There are a bunch of tidbits you may not know about that fill today's notebook. Let's see if we can fill in some items you may not know about.
• A fire at a major laptop battery manufacturer in South Korea in March has crimped the battery supplies of many computer suppliers worldwide, and supplies of both laptops and replacement batteries are still being affected. The fire at the LG Chem plant should affect the supply chain well into the third quarter, experts say, and hurts mostly smaller computer companies but the biggies, as well.
It will be interesting to see the pricing of replacement lithium-ion batteries, too. I would expect to see some increases pretty quickly on the short term.
• Dell now says it will continue to pre-install Windows XP for its business customers who request it past the June 30 deadline. That's the drop-dead date for Microsoft, but here's the catch: You're actually buying Windows Vista but exercising your "downgrade" rights to XP. If you're a consumer, you may have to use Dell's small business Web site to take advantage of this offer — this part is sort of unclear as of this writing.
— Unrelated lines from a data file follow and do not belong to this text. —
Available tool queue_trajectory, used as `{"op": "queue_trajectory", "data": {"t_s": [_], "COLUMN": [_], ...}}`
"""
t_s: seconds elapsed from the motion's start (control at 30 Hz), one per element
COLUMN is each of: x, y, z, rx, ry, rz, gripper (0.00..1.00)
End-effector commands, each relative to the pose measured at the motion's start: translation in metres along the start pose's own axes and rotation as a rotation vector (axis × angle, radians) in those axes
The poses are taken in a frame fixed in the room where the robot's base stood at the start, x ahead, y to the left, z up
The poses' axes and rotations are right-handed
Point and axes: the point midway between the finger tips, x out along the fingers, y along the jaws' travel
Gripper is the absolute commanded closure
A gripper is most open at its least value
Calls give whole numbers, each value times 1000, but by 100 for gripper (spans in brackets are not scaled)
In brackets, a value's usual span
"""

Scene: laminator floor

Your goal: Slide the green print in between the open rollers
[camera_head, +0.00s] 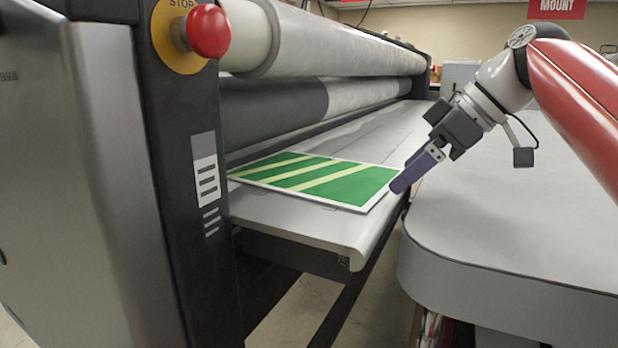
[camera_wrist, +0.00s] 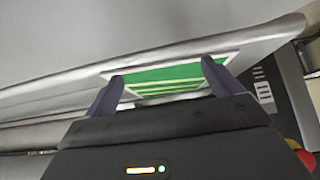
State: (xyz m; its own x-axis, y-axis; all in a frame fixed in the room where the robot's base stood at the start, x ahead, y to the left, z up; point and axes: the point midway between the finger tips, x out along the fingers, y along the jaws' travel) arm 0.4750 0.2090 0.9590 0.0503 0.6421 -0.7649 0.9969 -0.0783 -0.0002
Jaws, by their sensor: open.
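The green print (camera_head: 318,178) is a flat sheet with pale yellow stripes and a white border. It lies on the laminator's grey feed table (camera_head: 290,220), with its far edge close to the rollers. The upper roller (camera_head: 320,45) is pale and the lower roller (camera_head: 285,108) is dark and grey. My gripper (camera_head: 398,188) is at the right edge of the print, tilted down, its fingers open. In the wrist view the print (camera_wrist: 165,80) shows between and beyond the two open fingertips (camera_wrist: 160,82). I cannot tell whether the fingers touch it.
A red stop button (camera_head: 208,31) on a yellow disc sits on the dark side frame (camera_head: 190,130) at left. A grey rounded table (camera_head: 510,215) stands at right, with a narrow gap between it and the feed table. The feed table is clear beyond the print.

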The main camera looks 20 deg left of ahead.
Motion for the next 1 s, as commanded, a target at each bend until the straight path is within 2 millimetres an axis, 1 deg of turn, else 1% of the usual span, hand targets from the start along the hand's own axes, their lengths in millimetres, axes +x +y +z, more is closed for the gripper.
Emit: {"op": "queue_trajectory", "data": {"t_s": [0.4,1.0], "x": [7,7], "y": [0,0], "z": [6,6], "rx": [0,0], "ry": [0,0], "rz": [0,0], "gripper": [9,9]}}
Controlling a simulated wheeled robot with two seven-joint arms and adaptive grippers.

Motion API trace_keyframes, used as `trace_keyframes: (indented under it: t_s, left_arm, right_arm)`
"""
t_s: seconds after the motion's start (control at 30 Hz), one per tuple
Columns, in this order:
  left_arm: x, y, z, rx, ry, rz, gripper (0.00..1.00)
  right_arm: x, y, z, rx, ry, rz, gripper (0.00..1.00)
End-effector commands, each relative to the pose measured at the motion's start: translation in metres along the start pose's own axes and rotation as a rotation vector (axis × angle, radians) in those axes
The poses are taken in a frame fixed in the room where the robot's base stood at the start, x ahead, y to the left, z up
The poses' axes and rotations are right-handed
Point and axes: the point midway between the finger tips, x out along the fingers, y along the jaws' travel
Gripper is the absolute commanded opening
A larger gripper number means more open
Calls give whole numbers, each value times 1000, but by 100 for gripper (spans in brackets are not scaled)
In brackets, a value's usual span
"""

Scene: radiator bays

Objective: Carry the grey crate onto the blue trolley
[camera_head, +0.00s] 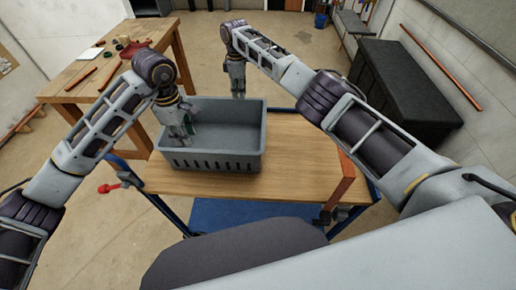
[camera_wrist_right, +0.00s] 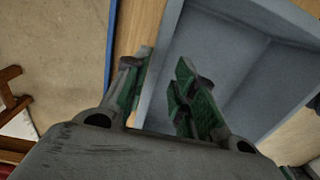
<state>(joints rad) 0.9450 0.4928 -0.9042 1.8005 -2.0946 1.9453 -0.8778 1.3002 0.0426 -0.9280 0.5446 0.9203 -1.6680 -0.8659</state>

Microsoft plans to stop selling XP on June 30 but still plans to support it for at least another year and likely longer. There is continuing pressure on Microsoft to extend the deadline, but it looks more and more unlikely to do so, as every "downgrade" sale counts as a Vista sale.
• Have you been to the Discovery Channel Web site and downloaded (or watched) the "Boom De Yada" commercial yet? The folks behind this ad campaign are geniuses. They need to release a five-minute version of this.
• Blu-Ray has won the format war for high-def DVD players, but then came the great recession of 2008. Sales of Blu-Ray players dropped 40 percent from January to February, according to industry stats. Part of that, of course, was the post-holiday bloom, but another part is the players are just too expensive. I can get a great up-conversion player for 50 bucks (without Blu-Ray), and I am not willing to pay $300 for Blu-Ray. Experts say $199 is the price-point we're all waiting for, and we're not there yet.
It really is too bad, because the sale of hardware will drive the sale of software (movies), so that is why Blu-Ray discs are still so expensive. I hope some company takes the risk and gets the price down to $150 and makes a killing.
• I have installed Service Pack 3 on about a dozen Windows XP machines, and it installed flawlessly on all of them. It took less than 30 minutes, and the only apparent change was the Service Pack 3 indication in the "My Computer" information. I recommend the patch for all XP users.
You can download it from Microsoft or wait for it to arrive from Windows Update, where it will be staged and set to your computer if you have automatic updates turned on. If not, you can run Windows Update periodically, and it will be made available on a random schedule.